— Goal —
Identify every line containing the word "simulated" and reproduce each one.

— Record extracts —
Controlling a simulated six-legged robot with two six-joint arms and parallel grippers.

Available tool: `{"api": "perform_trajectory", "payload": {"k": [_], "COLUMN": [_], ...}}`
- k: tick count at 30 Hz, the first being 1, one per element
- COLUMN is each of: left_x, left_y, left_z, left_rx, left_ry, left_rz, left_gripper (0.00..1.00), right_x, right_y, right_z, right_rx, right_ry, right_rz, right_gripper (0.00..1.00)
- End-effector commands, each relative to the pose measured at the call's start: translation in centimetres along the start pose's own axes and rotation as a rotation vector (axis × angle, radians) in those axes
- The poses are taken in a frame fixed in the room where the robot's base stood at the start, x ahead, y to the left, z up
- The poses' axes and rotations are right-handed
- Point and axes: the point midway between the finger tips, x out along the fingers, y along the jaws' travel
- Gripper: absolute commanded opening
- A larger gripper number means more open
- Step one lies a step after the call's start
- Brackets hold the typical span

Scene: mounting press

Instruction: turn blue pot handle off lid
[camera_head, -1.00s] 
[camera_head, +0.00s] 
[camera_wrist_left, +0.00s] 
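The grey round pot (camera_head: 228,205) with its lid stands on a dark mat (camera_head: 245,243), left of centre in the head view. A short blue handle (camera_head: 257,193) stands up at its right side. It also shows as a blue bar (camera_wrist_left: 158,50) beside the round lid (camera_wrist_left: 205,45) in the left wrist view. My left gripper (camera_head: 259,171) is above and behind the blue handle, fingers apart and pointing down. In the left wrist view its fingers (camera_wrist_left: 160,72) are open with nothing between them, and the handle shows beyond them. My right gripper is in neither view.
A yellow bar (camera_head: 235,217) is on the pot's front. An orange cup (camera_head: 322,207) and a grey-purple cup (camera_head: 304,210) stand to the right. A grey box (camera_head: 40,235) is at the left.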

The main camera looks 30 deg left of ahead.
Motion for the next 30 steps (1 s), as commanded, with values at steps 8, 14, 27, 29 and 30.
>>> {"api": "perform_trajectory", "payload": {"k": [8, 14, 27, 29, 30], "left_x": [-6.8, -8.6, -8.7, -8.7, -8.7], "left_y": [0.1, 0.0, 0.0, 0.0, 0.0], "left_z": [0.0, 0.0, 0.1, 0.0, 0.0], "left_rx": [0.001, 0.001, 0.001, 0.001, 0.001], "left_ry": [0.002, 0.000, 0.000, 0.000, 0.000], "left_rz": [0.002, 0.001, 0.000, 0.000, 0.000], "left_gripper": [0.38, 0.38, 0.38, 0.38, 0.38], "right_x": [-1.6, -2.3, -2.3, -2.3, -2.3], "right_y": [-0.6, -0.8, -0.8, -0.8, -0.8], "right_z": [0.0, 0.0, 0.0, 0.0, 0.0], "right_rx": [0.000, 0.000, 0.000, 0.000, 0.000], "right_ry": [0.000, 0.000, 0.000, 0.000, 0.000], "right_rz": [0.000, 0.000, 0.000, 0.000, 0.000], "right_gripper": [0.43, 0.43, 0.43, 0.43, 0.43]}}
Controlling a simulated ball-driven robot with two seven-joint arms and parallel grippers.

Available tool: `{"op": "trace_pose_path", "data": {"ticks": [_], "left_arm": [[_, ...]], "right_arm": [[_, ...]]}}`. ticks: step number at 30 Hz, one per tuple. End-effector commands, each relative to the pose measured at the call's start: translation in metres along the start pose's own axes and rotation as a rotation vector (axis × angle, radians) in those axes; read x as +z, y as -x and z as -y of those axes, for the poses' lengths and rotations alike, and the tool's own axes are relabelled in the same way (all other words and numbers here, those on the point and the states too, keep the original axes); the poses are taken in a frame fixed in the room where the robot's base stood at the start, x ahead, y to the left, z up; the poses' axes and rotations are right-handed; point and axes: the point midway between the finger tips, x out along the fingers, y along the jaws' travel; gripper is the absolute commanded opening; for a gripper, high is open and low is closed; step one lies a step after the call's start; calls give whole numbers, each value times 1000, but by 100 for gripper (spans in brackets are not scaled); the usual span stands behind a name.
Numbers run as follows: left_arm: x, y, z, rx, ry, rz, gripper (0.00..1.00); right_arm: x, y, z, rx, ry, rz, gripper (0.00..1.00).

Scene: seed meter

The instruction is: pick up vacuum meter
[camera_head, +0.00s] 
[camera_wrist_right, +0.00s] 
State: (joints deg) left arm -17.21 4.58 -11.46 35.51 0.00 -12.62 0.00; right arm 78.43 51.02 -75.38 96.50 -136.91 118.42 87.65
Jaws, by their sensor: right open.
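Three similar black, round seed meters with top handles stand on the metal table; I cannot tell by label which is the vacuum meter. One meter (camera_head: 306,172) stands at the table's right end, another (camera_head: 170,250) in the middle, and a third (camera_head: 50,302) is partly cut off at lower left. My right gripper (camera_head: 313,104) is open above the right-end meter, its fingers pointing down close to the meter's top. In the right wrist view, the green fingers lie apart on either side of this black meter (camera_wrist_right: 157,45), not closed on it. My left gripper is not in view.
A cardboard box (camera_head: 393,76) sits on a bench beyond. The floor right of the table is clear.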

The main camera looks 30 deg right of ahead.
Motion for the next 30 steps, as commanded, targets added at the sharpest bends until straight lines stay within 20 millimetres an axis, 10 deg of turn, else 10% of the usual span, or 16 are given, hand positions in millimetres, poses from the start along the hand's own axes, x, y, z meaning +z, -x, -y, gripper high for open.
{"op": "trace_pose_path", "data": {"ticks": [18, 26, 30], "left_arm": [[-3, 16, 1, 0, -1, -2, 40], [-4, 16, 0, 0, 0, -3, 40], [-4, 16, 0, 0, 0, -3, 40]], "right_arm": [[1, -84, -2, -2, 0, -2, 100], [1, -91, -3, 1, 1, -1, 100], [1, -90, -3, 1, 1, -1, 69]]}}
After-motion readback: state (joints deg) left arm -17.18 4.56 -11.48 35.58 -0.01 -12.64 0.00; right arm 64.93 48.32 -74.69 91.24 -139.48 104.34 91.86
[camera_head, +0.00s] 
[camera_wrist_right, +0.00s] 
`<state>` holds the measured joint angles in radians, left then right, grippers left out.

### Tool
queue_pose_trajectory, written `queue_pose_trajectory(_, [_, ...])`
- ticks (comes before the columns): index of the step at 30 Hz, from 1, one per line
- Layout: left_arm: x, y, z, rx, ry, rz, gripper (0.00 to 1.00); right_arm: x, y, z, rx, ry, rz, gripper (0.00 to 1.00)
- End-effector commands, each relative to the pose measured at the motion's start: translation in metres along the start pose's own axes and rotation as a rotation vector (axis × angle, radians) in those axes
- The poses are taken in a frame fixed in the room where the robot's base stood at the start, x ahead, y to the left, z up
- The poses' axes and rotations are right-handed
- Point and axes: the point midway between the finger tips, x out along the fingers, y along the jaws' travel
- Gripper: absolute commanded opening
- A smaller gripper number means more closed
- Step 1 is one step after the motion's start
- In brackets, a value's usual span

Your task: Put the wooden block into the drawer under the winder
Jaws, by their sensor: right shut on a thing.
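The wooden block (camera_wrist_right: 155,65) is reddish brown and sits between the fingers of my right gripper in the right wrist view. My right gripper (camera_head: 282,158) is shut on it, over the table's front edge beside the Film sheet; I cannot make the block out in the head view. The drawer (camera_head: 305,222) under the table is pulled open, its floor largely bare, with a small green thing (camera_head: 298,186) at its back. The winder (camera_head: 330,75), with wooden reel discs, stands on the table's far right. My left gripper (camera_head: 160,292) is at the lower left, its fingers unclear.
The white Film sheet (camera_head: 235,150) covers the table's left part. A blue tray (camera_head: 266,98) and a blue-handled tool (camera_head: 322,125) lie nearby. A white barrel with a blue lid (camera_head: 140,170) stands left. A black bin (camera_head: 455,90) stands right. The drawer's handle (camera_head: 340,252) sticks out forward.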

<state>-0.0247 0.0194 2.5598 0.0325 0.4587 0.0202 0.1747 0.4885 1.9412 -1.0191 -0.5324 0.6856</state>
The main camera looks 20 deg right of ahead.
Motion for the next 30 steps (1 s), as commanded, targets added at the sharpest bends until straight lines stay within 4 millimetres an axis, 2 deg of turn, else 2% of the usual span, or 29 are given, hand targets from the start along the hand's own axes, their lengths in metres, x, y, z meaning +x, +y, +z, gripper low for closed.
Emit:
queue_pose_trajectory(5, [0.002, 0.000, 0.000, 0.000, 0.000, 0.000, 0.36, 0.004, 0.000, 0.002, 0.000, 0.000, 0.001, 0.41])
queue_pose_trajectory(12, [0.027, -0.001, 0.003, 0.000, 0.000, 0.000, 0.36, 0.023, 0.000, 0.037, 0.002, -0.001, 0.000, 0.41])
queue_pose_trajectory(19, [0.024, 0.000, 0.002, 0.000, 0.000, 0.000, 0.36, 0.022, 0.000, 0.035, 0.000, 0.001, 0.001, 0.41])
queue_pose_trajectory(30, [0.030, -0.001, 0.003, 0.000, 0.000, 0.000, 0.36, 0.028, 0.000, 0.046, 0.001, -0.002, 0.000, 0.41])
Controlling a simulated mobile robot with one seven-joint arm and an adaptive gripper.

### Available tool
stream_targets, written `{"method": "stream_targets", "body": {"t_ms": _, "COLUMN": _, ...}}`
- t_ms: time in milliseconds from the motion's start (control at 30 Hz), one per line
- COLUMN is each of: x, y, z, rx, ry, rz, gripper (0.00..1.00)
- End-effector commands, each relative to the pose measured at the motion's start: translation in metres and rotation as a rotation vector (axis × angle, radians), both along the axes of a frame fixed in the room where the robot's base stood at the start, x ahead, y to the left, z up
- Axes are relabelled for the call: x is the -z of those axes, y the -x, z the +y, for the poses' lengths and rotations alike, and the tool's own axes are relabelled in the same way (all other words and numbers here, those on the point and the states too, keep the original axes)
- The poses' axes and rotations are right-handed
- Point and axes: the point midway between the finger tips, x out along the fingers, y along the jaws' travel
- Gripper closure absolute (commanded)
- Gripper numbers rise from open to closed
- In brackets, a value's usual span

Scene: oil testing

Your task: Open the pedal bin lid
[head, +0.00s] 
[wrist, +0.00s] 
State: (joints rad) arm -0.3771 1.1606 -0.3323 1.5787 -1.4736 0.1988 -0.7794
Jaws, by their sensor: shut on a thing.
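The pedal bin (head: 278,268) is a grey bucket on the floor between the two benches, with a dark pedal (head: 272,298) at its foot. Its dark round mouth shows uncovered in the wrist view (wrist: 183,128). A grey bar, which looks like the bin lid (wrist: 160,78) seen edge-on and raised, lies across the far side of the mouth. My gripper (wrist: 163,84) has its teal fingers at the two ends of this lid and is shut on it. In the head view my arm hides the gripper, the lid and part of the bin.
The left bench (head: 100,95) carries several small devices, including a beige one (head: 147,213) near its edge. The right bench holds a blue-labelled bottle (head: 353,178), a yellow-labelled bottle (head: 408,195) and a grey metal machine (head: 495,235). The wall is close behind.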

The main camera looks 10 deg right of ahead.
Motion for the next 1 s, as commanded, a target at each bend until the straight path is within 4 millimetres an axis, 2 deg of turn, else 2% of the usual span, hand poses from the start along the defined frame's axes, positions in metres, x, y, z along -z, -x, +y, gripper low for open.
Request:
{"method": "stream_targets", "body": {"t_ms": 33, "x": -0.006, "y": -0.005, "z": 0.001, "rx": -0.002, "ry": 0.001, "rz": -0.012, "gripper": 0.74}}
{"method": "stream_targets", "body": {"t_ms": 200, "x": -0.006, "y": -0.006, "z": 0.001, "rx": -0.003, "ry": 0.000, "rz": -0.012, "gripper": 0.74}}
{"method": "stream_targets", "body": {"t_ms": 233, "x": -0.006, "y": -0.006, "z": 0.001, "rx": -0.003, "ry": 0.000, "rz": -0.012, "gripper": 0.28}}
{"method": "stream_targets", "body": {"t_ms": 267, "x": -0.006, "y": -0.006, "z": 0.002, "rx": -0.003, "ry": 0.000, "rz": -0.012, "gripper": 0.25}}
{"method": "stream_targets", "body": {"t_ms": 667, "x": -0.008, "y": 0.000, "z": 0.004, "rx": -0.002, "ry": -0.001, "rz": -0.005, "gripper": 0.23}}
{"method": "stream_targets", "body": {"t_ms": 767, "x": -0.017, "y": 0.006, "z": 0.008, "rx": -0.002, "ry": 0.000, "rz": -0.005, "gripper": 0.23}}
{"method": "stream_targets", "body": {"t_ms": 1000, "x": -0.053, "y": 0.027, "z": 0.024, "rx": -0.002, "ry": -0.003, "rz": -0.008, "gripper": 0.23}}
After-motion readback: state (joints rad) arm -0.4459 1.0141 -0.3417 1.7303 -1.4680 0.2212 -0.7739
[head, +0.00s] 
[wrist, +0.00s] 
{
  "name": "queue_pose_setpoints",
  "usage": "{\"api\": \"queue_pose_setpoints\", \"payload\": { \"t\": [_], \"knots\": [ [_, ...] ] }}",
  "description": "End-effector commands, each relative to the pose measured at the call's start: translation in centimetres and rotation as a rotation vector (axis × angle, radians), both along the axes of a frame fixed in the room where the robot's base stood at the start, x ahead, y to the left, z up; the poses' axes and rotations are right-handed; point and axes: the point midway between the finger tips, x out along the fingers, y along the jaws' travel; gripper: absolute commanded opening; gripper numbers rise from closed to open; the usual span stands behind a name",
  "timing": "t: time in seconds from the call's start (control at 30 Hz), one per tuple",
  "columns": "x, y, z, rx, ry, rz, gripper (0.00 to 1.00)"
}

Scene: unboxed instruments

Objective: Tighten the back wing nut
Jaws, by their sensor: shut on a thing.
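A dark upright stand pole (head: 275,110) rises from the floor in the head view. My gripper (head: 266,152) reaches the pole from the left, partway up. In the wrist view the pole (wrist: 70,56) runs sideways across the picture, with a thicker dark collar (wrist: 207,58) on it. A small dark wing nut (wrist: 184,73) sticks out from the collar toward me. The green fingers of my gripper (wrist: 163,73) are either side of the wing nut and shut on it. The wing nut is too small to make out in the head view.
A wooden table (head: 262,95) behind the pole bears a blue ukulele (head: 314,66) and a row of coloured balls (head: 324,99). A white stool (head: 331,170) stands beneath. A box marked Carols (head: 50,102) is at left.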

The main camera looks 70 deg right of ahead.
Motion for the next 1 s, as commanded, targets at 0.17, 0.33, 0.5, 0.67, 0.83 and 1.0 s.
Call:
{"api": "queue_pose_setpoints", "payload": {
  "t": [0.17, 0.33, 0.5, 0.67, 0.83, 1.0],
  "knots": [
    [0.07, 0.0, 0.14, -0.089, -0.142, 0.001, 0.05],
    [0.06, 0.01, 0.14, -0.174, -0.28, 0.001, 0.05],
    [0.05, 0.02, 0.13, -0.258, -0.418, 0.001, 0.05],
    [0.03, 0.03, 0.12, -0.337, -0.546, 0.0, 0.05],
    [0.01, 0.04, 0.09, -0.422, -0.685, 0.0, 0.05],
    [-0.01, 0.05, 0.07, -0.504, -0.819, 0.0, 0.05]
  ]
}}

— Task result —
Controlling a simulated six-legged robot with two six-joint arms and parallel grippers.
Controlling a simulated ball-driven robot with two seven-joint arms and parallel grippers.
Controlling a simulated mobile robot with one seven-joint arm and an adaptive gripper.

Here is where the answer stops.